Und dann war alles viel weniger schlimm als vorher gedacht. Nicht Fahrrad zu fahren, alles zu Fuß zu erledigen –  oder eben auch nicht zu erledigen – hat für mich jedenfalls auch viel mit Entschleunigung zu tun und auch mit der wirklichen Beschäftigung mit meinen Hunden, dem „Einbringen“ eben. So oder so: Wir haben viel unternommen. In Le Tréport, Étretat und am Cap d‘Antifer bin ich stundenlang mit den Hunden die Pfade an der Steilküste und quer über die abgeernteten Felder gelaufen. Hier in Honfleur habe ich das getan, was ich am liebsten mache, wenn ich Städtetouren mache: Ich habe mir einen Audio-Guide geliehen und die Stadt erkundet, die Hunde im Schlepptau.

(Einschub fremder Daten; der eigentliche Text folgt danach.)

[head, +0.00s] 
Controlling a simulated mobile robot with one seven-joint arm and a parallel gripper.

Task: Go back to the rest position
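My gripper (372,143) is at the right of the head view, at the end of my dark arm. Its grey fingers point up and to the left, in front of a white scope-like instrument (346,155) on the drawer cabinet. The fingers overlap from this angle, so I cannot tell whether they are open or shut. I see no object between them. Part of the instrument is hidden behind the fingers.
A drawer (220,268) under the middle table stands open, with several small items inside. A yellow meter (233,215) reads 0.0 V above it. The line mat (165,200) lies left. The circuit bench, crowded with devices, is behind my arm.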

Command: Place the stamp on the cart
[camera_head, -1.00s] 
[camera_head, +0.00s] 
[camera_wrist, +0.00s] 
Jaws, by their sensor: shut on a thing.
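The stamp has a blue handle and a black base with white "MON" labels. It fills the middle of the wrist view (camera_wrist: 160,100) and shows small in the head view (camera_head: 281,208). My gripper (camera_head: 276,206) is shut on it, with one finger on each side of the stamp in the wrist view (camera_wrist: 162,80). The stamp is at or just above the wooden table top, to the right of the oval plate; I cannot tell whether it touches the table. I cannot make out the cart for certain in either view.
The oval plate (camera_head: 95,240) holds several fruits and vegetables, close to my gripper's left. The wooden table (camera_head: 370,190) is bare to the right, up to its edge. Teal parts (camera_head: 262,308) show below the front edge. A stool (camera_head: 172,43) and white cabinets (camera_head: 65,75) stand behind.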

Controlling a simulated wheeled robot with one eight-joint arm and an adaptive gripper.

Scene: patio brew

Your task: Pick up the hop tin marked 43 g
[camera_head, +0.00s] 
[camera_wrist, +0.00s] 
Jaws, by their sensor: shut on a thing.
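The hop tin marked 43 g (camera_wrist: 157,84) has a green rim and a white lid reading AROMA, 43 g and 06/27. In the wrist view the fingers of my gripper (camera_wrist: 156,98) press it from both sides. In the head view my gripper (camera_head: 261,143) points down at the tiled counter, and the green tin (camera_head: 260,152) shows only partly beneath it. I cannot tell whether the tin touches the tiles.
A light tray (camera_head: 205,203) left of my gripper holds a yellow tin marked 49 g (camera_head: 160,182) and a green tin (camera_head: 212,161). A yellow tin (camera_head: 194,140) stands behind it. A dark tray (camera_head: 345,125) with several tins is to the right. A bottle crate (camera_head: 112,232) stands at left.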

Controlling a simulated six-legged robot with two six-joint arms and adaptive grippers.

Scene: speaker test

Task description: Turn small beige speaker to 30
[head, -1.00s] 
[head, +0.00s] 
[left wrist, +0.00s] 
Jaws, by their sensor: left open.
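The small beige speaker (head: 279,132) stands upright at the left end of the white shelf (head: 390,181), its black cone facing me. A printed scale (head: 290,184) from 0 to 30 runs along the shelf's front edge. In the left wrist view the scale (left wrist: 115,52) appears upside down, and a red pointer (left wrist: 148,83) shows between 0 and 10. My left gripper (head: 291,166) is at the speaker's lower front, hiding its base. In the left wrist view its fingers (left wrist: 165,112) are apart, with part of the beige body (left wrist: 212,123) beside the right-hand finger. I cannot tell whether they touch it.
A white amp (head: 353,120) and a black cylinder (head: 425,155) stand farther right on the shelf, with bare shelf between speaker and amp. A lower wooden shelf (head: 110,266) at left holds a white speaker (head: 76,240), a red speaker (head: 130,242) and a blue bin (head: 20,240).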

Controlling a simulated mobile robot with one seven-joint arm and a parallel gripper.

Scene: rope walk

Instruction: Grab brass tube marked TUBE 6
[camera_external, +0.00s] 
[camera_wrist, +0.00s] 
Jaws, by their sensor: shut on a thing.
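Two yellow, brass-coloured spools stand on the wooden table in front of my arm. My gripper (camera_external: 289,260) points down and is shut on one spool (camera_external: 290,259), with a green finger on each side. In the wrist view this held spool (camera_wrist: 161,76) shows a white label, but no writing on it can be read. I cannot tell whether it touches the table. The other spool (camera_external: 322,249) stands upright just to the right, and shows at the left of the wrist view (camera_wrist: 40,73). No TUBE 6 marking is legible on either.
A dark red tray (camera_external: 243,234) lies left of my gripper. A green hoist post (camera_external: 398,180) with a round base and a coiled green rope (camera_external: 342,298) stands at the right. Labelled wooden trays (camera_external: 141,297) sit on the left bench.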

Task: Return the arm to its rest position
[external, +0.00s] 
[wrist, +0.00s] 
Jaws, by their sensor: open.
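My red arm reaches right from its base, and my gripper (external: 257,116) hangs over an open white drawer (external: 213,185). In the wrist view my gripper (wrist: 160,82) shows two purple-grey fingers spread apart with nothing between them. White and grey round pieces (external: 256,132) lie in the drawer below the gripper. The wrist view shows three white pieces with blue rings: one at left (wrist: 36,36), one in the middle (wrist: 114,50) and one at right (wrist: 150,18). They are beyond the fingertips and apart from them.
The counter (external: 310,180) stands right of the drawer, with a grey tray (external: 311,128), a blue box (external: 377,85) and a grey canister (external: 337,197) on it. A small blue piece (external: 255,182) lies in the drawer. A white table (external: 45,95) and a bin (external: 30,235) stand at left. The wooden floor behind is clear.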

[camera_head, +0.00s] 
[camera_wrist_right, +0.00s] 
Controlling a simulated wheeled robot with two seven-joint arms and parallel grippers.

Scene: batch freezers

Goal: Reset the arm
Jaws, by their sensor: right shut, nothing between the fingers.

Es hat alles super geklappt. Obwohl die Steilküste mit ihrer Nähe zum Atlantik schwierig war für Carotte, obwohl Honfleur voller Touristen ist, von denen erstaunlich viele ihre Hunde dabei hatten, wir sind überall gut durchgekommen. Carotte wird nie ein Hund sein, den ich von der Leine lassen und dem Leben überlassen kann. Manchmal bin ich deswegen etwas neidisch auf die Hundebesitzer, die ihre Hunde einfach machen lassen und sie eben auch partout jeden anderen Hund „begrüßen“ lassen wollen, ob mit oder ohne Leine, völlig egal. Dazu wird Carotte immer eine andere Meinung haben. Aber dafür hat sie aber auch eine sehr dezidierte Meinung zu Menschen, die ungefragt an mein Wohnmobil kommen oder mir sonst irgendwie zu nahe treten, was ich gerade in der Einsamkeit am Cap d‘Antifer sehr zu schätzen gewusst habe.

 

So oder so, sie bleibt ein Hund mit Ecken und Kanten. Mein Hund. Mein geliebter Riese.